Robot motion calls
[BEGIN]
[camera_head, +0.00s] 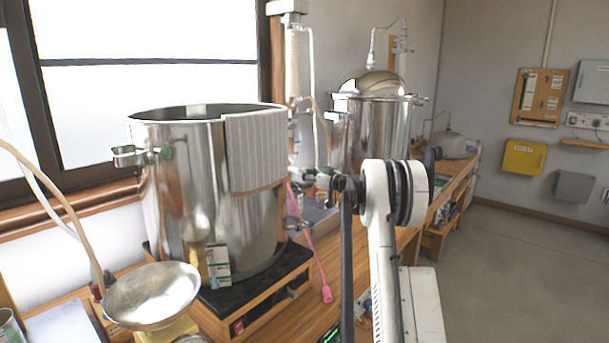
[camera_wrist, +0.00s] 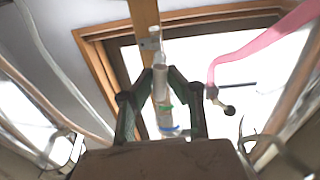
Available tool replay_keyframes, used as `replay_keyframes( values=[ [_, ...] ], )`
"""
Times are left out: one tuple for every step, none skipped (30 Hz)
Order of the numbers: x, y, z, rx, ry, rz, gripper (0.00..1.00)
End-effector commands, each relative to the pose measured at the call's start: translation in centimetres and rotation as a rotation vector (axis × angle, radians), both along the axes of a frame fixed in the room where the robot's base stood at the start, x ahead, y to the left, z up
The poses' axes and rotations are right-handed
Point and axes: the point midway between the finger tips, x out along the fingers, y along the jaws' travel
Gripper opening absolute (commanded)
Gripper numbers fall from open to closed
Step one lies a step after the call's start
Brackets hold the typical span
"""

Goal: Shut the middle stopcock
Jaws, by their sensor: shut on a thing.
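In the head view my gripper (camera_head: 328,181) reaches left to the fittings beside the large steel pot (camera_head: 180,185). In the wrist view its two dark green fingers (camera_wrist: 161,75) are close together on either side of a slim pale glass piece (camera_wrist: 160,88) with green and blue bands. The gripper is shut on a thing there, though the exact contact is hard to see. A small fitting with a black knob (camera_wrist: 229,110) sits right of the fingers, by a pink hose (camera_wrist: 245,48). I cannot tell which part is the middle stopcock or how its handle is turned.
The pink hose also hangs in the head view (camera_head: 312,250). A glass column (camera_head: 293,70) rises behind the pot. A second steel still (camera_head: 375,125) stands farther back. A metal bowl (camera_head: 152,294) is at the front left. The floor (camera_head: 520,270) on the right is clear.

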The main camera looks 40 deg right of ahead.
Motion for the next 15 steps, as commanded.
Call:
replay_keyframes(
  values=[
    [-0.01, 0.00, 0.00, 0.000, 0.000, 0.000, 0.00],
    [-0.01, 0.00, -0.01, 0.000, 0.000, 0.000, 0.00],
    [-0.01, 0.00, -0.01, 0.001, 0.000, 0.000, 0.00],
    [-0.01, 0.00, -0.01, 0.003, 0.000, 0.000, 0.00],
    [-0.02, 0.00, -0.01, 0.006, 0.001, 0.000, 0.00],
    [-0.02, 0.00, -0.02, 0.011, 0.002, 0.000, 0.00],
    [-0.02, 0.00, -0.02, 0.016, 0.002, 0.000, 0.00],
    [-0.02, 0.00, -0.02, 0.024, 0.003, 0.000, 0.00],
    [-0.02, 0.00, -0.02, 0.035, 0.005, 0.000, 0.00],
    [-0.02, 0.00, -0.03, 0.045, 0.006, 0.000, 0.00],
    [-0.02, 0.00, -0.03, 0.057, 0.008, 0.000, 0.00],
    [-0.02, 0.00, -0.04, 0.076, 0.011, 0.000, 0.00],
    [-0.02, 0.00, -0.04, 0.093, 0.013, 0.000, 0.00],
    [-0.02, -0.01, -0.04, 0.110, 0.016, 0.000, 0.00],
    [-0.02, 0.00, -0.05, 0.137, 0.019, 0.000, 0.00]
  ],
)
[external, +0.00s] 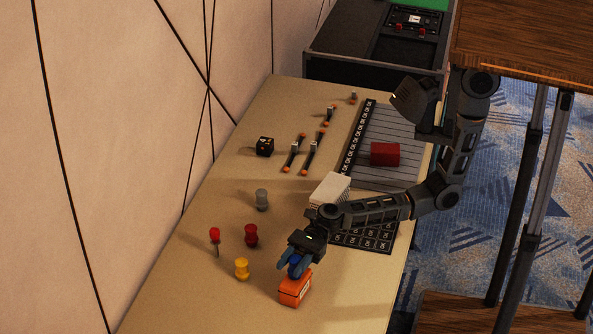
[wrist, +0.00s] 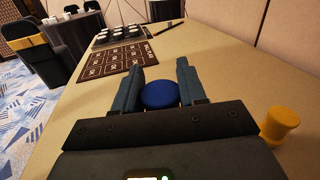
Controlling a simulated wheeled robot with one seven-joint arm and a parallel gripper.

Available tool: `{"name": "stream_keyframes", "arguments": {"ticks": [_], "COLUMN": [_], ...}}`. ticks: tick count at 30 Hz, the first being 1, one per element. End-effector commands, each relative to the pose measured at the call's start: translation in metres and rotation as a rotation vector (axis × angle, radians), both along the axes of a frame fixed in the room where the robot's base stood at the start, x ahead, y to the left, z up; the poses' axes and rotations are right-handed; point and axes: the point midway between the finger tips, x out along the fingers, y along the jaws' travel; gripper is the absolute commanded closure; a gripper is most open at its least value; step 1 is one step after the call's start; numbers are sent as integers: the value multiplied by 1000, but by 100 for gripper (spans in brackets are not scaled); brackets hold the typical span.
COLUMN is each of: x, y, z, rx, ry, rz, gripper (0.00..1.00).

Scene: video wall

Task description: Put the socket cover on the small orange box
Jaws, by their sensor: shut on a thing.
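The small orange box (external: 294,290) sits on the tan table near its front end, with a pale label on its side. My gripper (external: 294,268) is right above the box and points down at it. It is shut on a round blue piece (wrist: 160,96), which I take to be the socket cover. In the external view the blue cover (external: 296,260) shows partly between the fingers. I cannot tell whether it touches the box top. The orange box does not show in the wrist view, hidden behind the cover and my gripper (wrist: 160,92).
A yellow knob-shaped piece (external: 242,269) stands left of the box; a dark red one (external: 251,235), a red-topped pin (external: 215,235) and a grey one (external: 262,200) stand farther back.

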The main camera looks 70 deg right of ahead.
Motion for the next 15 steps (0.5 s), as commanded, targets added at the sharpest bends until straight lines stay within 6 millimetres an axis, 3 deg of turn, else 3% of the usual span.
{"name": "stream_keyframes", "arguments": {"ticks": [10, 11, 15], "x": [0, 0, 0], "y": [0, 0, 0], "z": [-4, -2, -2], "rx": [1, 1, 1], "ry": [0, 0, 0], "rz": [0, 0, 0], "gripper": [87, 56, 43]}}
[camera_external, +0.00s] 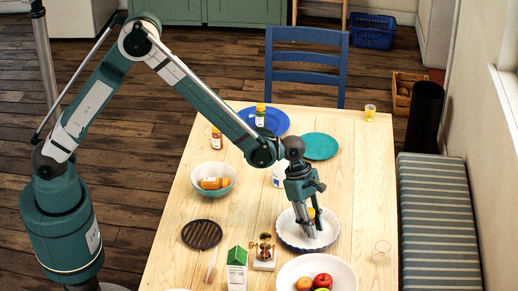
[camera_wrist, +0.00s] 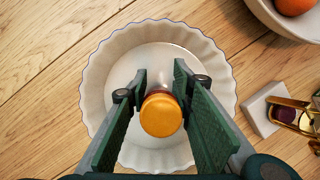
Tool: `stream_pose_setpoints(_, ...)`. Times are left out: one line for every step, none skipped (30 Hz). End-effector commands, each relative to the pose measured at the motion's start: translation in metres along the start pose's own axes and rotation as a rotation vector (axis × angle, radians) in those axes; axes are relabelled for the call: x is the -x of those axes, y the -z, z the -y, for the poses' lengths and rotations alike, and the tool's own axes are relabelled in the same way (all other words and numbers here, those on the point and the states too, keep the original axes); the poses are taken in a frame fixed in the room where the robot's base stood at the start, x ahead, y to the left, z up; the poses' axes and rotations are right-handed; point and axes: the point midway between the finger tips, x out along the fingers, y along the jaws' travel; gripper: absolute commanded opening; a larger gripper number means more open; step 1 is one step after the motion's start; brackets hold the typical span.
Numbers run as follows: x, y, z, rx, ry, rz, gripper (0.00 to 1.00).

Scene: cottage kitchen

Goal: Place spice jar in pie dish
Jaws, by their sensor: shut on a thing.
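My gripper (camera_external: 312,221) is over the white fluted pie dish (camera_external: 290,237) on the wooden table. In the wrist view my gripper (camera_wrist: 160,95) has a finger on each side of the spice jar (camera_wrist: 161,115), which has an orange-yellow lid, and is shut on it. The jar is inside the outline of the pie dish (camera_wrist: 97,75), which has a thin blue rim. The jar stands upright or nearly so. I cannot tell whether its base touches the dish floor. In the external view the fingers hide most of the jar.
A white fruit bowl (camera_external: 287,272), a brass scale (camera_external: 264,254) and a green-and-white carton (camera_external: 237,268) stand in front. A teal bowl (camera_external: 213,195) holding jars, a dark trivet (camera_external: 201,235) and a blue plate (camera_external: 276,121) with a jar lie left and behind. The table's right side is mostly clear.

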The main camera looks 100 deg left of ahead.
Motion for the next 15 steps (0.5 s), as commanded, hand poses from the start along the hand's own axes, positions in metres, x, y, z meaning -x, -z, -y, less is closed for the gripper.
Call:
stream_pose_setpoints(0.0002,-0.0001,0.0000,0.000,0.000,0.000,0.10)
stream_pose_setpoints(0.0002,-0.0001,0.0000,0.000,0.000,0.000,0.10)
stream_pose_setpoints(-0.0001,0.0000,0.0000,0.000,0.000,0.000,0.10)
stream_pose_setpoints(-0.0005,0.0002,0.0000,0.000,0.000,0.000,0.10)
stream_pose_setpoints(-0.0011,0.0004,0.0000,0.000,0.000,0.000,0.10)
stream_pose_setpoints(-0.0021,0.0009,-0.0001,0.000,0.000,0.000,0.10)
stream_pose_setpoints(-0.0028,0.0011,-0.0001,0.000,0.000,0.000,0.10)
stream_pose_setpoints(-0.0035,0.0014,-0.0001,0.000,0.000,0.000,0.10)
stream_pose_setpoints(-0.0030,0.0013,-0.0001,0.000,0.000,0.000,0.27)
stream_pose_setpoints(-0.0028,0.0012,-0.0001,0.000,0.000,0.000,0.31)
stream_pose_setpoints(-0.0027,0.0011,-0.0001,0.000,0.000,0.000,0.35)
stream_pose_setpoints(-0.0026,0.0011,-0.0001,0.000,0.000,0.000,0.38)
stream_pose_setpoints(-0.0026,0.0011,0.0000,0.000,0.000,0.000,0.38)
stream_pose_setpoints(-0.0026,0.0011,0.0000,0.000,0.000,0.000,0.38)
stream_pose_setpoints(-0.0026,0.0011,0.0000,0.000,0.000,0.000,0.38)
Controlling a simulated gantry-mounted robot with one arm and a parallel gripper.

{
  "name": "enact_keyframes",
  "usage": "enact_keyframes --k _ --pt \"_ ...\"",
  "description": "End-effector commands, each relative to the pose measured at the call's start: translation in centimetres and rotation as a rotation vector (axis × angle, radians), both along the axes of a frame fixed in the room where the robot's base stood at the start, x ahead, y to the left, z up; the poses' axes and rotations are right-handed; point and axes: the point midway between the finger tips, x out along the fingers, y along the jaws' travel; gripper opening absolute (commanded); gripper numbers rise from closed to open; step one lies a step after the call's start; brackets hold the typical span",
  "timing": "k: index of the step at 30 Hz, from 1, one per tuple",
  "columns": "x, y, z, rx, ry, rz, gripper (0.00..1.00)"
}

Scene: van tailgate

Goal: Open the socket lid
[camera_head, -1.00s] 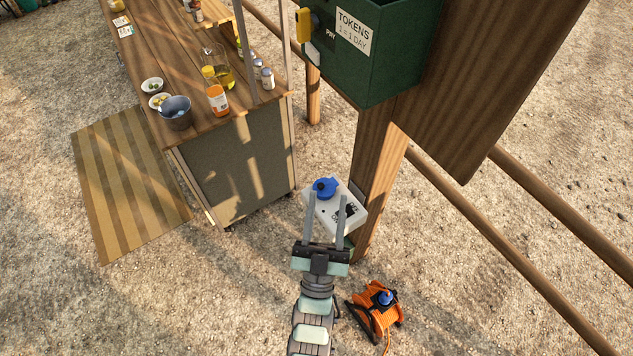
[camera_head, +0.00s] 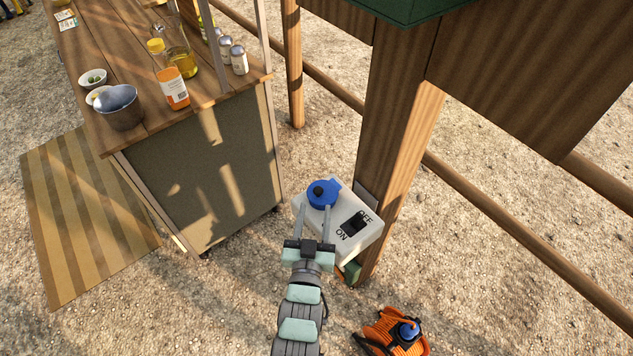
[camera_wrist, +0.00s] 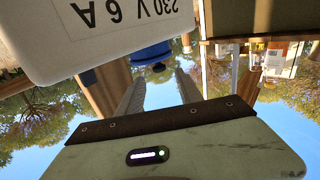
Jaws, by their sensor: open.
[END]
→ WORK TO DO
Which lines contain the word "skipped"? Return each of them.

→ EXPECTED OUTPUT
Times are left out: one tuple for every step, none skipped (30 Hz)
Tool: `stream_pose_setpoints(_, ...)`. Times are left out: one line for every step, none skipped (30 Hz). End-effector commands, each relative to the pose measured at the motion's start: translation in metres along the start pose's own axes and rotation as a rotation vector (axis × angle, radians) in those axes; axes are relabelled for the call: x is the -x of those axes, y the -z, z the -y, for the poses' lengths and rotations alike, and the tool's own axes are relabelled in the same way (all other words and numbers here, those on the point and the states too, keep the original axes); the poses are taken in a frame fixed in the room where the robot's base stood at the start, x ahead, y to the left, z up; the poses' axes and rotations are right-handed; point and axes: the point midway between the finger tips, x out along the fingers, y along the jaws' travel; gripper: absolute commanded opening; a larger gripper number means more open; step 1 is one step after the motion's start; brackets hold the typical span.

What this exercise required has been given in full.